The modern times have witnessed that this method of Self-evidence, Partition, Accumulation and Enumeration works, particularly in science and technology. Yet, it doesn't (and shouldn't) suggest that this modern method should be the universal method.

In teaching, we often rely on the modern method. We start from the analytically partitioned parts that are to be self-evident to students, accumulate them comprehensively, and then we declare that teaching is complete. But we know from experience that this approach doesn't often work, particularly where students are to learn a very complex system of knowledge and skills involving various factors. (Foreign language learning is a prime example).

But teachers have an excuse: whether or not students have mastered the targeted complex whole is up to the individual students. Students who haven't mastered must have been lazy or less-intelligent, for the teaching approach was right: what else can you expect in the modern times other than self-evidence, analysis, synthesis and enumeration!

But we may cast some of our distrust from our students to our approach. There are non-modern teaching/learning cultures, where, with their own shortcomings, a complex system of knowledge and skills are successfully learned.

Although it is common to quote Legitimate Peripheral Participation (LPP) in this context, I'm inclined to take a case of learning in Japanese martial arts (my favorite subject). But that is going to be a very long story, beginning from an account explaining how modern Japanese martial arts as most people know them are different from traditional ones, and continuing to histories of individual martial arts and of modern Japan in general. I don't think I'm sufficiently qualified to write on this subject in detail, so suffice it here to say that in some traditional teaching/learning approaches learners start from the whole to the parts. To be a bit more specific, learners start from the whole and occasionally go to parts as the teacher (or the experienced member of the group) deems necessary: learners never stay away from the whole and as they analyze some parts their whole develops into a higher stage.

This is quite different from the modern approach, where students start from the separated parts and (supposedly) reaches to the complex whole in the end. If the modern learning approach is characterized as analytical, the non-modern (pre-modern and/or post-modern) approach may be characterized as integrative. Being integrative does not mean being non-analytical or anti-analytical, though. The non-modern approach encourages occasional analysis of parts when appropriate, but the whole is never partitioned out: the whole is always more than the total sum of the parts, as Gestalt psychology says, and learners are always embedded in the whole.



When logic and rhetoric were taught together with grammar

So, my counter-objection is that teachers may not have enough time to teach logic and rhetoric because of their commitment, conscious or otherwise, to the modern approach.
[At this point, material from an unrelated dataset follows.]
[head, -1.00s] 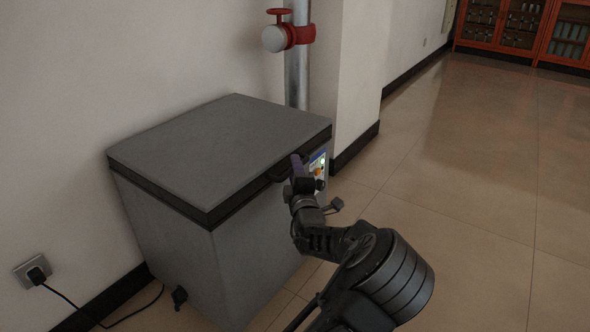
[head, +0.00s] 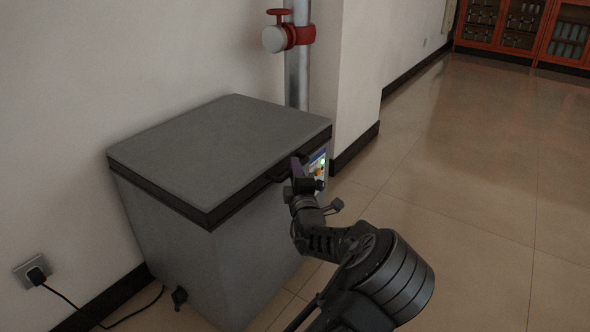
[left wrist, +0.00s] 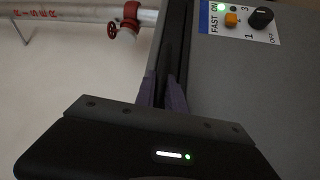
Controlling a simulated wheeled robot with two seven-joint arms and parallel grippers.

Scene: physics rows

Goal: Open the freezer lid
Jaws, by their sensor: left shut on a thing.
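The grey chest freezer (head: 262,258) stands against the wall, its flat grey lid (head: 220,150) lying shut on top with a dark rim. A dark handle (head: 281,173) sits on the lid's front edge. My left gripper (head: 298,166) is at the handle's right end and is shut on it. In the left wrist view the gripper's purple fingers (left wrist: 163,92) close at the dark lid edge; the exact grip is partly hidden by the gripper body. My right gripper is not in view.
A control panel (left wrist: 240,18) with a dial and an orange switch is on the freezer front. A metal pipe with a red valve (head: 290,37) rises behind. A plug and cable (head: 38,274) are at lower left. The floor at right is clear.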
If we never leave the whole from the beginning to the end, and teach language integratively, with grammar, logic and rhetoric dealt with in their close mutual relationship -- probably in the spirit of the trivium --, then we may have sufficient time to teach logic and rhetoric.
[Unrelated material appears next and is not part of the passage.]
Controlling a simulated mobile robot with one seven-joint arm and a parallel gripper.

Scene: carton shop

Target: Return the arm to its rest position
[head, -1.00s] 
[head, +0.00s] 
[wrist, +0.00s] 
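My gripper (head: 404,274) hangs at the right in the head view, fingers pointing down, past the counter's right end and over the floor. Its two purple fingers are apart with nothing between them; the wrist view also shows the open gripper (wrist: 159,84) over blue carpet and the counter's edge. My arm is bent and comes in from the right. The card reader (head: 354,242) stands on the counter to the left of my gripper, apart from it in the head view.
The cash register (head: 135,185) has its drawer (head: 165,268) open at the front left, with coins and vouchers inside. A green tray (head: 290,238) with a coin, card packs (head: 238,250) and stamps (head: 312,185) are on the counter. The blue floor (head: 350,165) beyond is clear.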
The price of this trivium approach would be that grammar teaching becomes not as complete and systematic as the modern approach demands; neither does teaching of logic and rhetoric. As grammar, logic and rhetoric are taught in specific contexts (when their importance is obvious), some items may not have opportunities to be taught; students may not have the complete pictures of grammar, logic and rhetoric.

However, whenever I hear students (and sometimes teachers) say that what they usually mean by "studying English" is to do the vocabulary check (memorizing a list of one-to-one correspondence between English and Japanese words) and finishing the workbook of sentence grammar (answering quizzes on grammar of context-less sentences), I believe the price above is quite negligible, for those students (and teachers) whose main concern is the vocabulary check and the grammar workbook can hardly use English communicatively. At best, they can clumsily combine bits and pieces they know to produce grammatical sentences that are irritatingly hard to understand. If this is the case, as I believe it is, we may look back and restore the old wisdom of learning cultures. (And who has the complete pictures of grammar, logic and rhetoric in the first place?)

In the Keio Symposium where a lot of discussions, formal and informal, on pedagogical grammar took place, I heard many episodes of Japanese professors in the old days teaching many things at the same time in an undifferentiated manner. For example, one professor used Macbeth to teach syntax and pragmatics. Studying English literature was not really differentiated from studying linguistics, and syntax and pragmatics were not taught separately. Many claimed that these old professors may not have known the specialized technical notions that current studies have developed but they knew English better than we do. (As is often the case with recalling old episodes, there may be a bit of exaggeration here, but I understand the point.)

To borrow the way of thinking from martial arts, nothing is good unless it works. Martial artists may say whatever they want to say, but unless their skills are effective, it is no good. The same principle of pragmatism applies to pedagogy: teachers and pedagogists may say whatever they want to say, but unless learners learn what they are taught, it is no good.

We should be critical about the modern analysis-synthesis approach of grammatical language teaching. But that doesn't mean to abandon grammar teaching. On the contrary, it means that teaching of grammar should be integrated with teaching of logic and rhetoric.

Integrative teaching of grammar, logic, and rhetoric may have been already meant when Communicative Language Teaching (CLT) or Task-Based Language Teaching (TBLT) was advocated. As I'm not interested in methodological arguments in language teaching because many terms are only ill-defined, I don't know (or care) if CLT or TBLT has successfully revived the trivium (again, "CLT" or "TBLT" is too general and vague for rigorous discussion and our practice of language teaching is too complex for rigorous discussion). But my point is to pay due attention again to logic and rhetoric in language teaching. Grammar is of use only when the thought is logical and expressed effectively.





P.S.

Interest in rhetoric, as you know, resurged after the publication of Metaphors We Live By. Rhetoric and logic seem to be more related than we previously thought. I'd like to continue to develop my theoretical understanding of rhetoric, but at the same time, I'm interested in specific language uses of rhetoric as are exemplified in such a book as Farnsworth's Classical English Rhetoric.